The whole thing is still propped up by Apple, which is down only 10% from its peak, which occurred on the first trading day in January, which, given Apple’s huge weight in the S&P 500 Index, was also the peak for the S&P 500, which is down 9% now, after the two huge rally days on Thursday and Friday.
All this has played out with breath-taking volatility this year, with whiplash-inducing intraday swings, and dizzying rallies and blistering drops.
Despite the huge rally on Thursday and Friday, the Nasdaq is down nearly 16%. But this is still the relatively calm surface of the stock market. Beneath the surface, there has been absolute mayhem.

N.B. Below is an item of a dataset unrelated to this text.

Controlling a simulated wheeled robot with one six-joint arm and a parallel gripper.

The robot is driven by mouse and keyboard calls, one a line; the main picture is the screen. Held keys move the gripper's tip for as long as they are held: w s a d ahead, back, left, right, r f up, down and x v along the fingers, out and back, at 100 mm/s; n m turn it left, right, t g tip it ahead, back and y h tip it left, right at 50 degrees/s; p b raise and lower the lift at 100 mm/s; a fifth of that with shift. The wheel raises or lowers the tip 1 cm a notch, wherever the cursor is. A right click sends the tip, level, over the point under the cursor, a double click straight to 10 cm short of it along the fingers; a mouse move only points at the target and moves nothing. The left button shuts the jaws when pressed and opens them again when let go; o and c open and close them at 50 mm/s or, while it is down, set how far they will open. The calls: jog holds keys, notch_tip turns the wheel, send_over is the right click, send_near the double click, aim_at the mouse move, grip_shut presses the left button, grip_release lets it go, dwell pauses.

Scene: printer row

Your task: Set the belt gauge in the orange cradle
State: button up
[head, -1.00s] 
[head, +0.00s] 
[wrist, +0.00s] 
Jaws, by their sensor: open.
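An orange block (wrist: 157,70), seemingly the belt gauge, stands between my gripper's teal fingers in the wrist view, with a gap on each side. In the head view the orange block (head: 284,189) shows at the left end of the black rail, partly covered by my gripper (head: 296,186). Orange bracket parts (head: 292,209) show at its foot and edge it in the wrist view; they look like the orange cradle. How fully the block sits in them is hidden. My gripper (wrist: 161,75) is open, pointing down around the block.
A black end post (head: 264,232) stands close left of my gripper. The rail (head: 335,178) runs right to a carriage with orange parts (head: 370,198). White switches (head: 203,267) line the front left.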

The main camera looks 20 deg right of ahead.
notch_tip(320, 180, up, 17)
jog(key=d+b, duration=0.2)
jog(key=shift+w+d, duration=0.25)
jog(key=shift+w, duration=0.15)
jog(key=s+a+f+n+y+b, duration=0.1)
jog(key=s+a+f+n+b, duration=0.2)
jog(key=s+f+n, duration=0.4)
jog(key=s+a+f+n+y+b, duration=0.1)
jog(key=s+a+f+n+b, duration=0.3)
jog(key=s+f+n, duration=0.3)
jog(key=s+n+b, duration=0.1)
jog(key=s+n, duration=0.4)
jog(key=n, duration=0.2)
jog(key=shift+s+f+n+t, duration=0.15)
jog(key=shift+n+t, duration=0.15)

These stocks should have never spiked. They should have never surged to these ridiculous highs. And the return to earth is just a return to reality.
Take Tesla. So this is an EV maker that actually makes money, and actually sells a large number of vehicles. But Tesla is an automaker – not some kind of miracle tech. And eventually it will be priced like an automaker. As a fast-growing automaker, it can have a higher PE ratio than some slow-growth legacy automakers, as long as it grows fast.
But it’s ridiculous to assume that Tesla should be worth as much as the 10 most valuable global automakers combined, when it has only 1.5% of the global market. But that’s precisely where it was in November 2021. This was just totally nuts.
But that nuttiness is now unwinding amid a huge bout of volatility and enormous bloodletting in individual stocks, stock by stock.